TASK MATERIAL =

^^^^^^^^

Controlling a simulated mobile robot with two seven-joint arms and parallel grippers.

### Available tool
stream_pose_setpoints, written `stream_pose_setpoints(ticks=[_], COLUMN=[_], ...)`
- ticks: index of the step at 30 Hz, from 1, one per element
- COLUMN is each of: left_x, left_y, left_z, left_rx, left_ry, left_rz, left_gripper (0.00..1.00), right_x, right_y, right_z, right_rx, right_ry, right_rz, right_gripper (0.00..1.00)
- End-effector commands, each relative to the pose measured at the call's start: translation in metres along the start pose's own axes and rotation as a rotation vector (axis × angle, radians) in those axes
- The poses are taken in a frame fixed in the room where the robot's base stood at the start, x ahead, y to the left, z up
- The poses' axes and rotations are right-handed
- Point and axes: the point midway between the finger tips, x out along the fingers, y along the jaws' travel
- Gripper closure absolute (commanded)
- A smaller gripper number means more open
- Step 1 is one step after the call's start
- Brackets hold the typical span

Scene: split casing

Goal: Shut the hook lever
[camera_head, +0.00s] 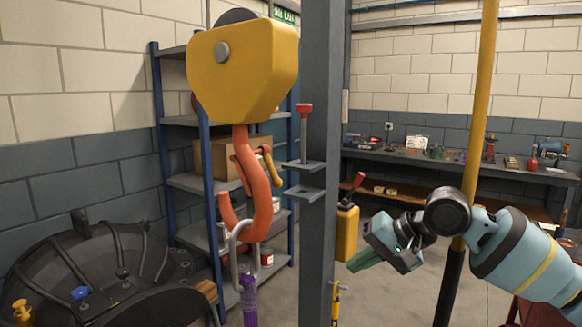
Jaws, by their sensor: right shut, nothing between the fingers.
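An orange crane hook (263,205) hangs from a yellow block (240,75) left of the picture's middle. A small yellow-orange lever (267,160) sticks out at the right of its shank. A thin orange latch piece (240,172) lies along the shank's left side, and a gap shows between it and the hook's tip. A grey shackle (235,250) hangs in the hook with a purple sling (249,298) below. My right gripper (364,261), with green fingers, is shut and empty, right of the hook and lower than the lever, apart from both. My left gripper is not in view.
A grey steel post (322,100) with brackets and a red-handled pin (304,130) stands between the hook and my right gripper. A yellow pole (481,100) stands by my right arm. A dark round machine (90,275) fills the lower left. Shelves (190,185) stand behind the hook.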

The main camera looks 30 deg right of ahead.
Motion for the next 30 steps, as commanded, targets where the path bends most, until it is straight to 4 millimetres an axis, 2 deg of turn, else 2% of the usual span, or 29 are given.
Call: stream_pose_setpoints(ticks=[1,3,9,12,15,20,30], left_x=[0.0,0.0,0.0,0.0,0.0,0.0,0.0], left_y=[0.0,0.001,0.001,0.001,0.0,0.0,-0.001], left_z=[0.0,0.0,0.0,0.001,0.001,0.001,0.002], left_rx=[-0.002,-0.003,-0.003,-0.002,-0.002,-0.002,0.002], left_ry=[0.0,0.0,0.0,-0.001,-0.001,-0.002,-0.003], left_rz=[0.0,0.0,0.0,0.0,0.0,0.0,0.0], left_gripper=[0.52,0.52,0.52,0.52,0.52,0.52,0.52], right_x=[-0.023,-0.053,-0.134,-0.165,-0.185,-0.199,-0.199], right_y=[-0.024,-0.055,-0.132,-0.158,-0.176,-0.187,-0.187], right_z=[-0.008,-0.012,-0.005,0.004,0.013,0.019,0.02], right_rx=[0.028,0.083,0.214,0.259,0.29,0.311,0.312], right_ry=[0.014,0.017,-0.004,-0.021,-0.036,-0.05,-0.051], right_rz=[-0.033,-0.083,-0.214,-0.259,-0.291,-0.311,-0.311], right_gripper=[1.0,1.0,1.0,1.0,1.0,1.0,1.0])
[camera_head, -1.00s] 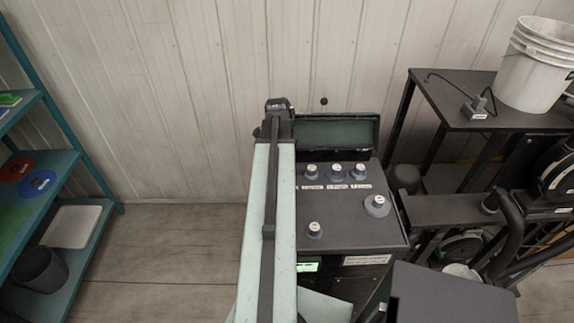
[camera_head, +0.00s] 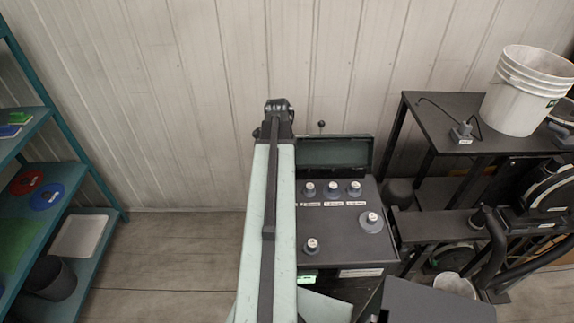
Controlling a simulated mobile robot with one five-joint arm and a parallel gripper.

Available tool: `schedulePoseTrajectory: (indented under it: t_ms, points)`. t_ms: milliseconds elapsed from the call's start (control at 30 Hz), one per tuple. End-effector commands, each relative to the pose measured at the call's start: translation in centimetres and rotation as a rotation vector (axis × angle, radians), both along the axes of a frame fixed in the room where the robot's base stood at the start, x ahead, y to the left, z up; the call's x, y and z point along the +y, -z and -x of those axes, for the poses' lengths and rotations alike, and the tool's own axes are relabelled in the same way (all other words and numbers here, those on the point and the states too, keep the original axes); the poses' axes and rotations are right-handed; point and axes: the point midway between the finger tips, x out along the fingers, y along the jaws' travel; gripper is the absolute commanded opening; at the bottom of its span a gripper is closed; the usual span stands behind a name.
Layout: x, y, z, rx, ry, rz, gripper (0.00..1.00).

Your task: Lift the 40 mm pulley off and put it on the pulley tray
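Several grey round parts with white tops stand on a black panel (camera_head: 345,223): three in a row at the back (camera_head: 332,191), a larger one at the right (camera_head: 370,223) and one at the front left (camera_head: 312,247). I cannot read their labels or tell whether any is the 40 mm pulley. A dark machine with round wheels (camera_head: 548,190) stands at the right edge. A white tray (camera_head: 80,237) lies on the left shelf's lower level; I cannot tell whether it is the pulley tray. My light green arm runs up the middle and covers the panel's left side. My gripper is not identifiable.
A teal shelf (camera_head: 66,170) at the left holds a red disc (camera_head: 27,182), a blue disc (camera_head: 47,196) and a dark bin (camera_head: 52,278). A white bucket (camera_head: 528,92) stands on a black table (camera_head: 430,108) at the right. Floor (camera_head: 170,245) is clear between shelf and panel.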

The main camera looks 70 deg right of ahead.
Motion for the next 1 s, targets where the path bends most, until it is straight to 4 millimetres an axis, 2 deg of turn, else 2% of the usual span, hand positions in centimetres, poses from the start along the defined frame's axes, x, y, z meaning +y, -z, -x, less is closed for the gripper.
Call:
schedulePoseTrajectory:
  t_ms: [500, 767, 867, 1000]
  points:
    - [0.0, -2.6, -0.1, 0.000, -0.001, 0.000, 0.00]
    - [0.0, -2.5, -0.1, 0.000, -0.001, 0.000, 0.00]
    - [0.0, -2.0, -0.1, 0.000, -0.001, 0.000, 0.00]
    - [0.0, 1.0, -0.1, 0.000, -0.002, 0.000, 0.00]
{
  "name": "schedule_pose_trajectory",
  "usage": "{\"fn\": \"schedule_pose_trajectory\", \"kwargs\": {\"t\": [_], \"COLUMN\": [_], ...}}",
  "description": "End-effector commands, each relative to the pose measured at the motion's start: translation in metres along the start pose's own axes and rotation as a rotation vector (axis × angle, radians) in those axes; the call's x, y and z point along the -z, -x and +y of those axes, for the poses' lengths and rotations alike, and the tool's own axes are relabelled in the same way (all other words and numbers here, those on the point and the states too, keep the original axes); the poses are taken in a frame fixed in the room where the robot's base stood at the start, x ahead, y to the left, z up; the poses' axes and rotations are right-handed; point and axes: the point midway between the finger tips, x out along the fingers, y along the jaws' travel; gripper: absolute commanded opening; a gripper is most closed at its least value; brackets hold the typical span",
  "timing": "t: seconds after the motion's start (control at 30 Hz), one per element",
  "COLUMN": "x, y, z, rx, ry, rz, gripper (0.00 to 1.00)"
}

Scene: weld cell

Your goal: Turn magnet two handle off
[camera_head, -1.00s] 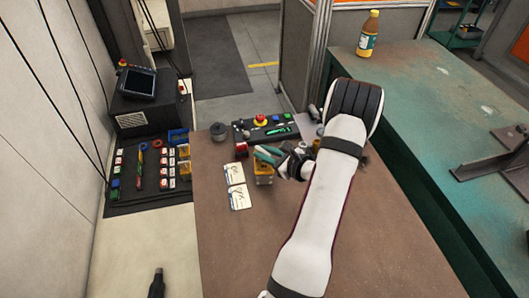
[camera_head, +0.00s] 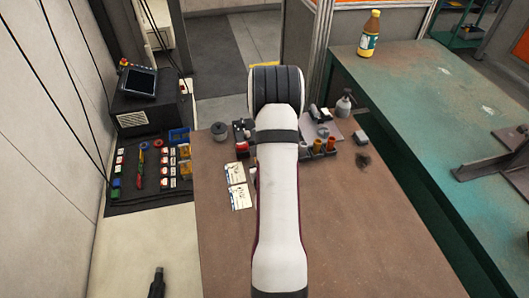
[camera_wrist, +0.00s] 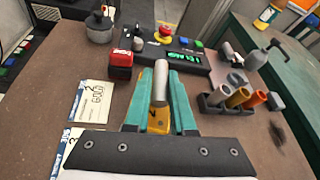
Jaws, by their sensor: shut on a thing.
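In the wrist view my gripper (camera_wrist: 160,76) has its two teal fingers closed on the grey, rod-like handle (camera_wrist: 160,84) of a magnet. The magnet's yellow body (camera_wrist: 158,120) shows between the fingers, with a dark mark like a "2", and is partly covered by them. The handle points away from the wrist, up the picture. In the head view my arm hides the gripper and the yellow magnet. A red block (camera_wrist: 120,66) with a white label stands just left of the fingers; it also shows in the head view (camera_head: 242,147).
A dark control panel (camera_wrist: 195,62) with a green display and red button (camera_wrist: 166,32) lies beyond the fingers. A rack of tubes (camera_wrist: 225,112) stands right. Cards (camera_wrist: 90,101) lie left, and a grey round pot (camera_wrist: 99,30) stands at the back left. The front tabletop is mostly clear.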

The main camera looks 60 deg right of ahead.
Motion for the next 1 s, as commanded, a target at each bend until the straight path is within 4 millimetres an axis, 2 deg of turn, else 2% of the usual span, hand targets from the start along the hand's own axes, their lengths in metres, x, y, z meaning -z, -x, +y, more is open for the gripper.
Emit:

^^^^^^^^

TASK PROMPT =
In the material above, show every line where the word "main" turns up.

TASK RESPONSE =
The main camera looks 30 deg right of ahead.
The main camera looks 70 deg right of ahead.
The main camera looks 60 deg right of ahead.

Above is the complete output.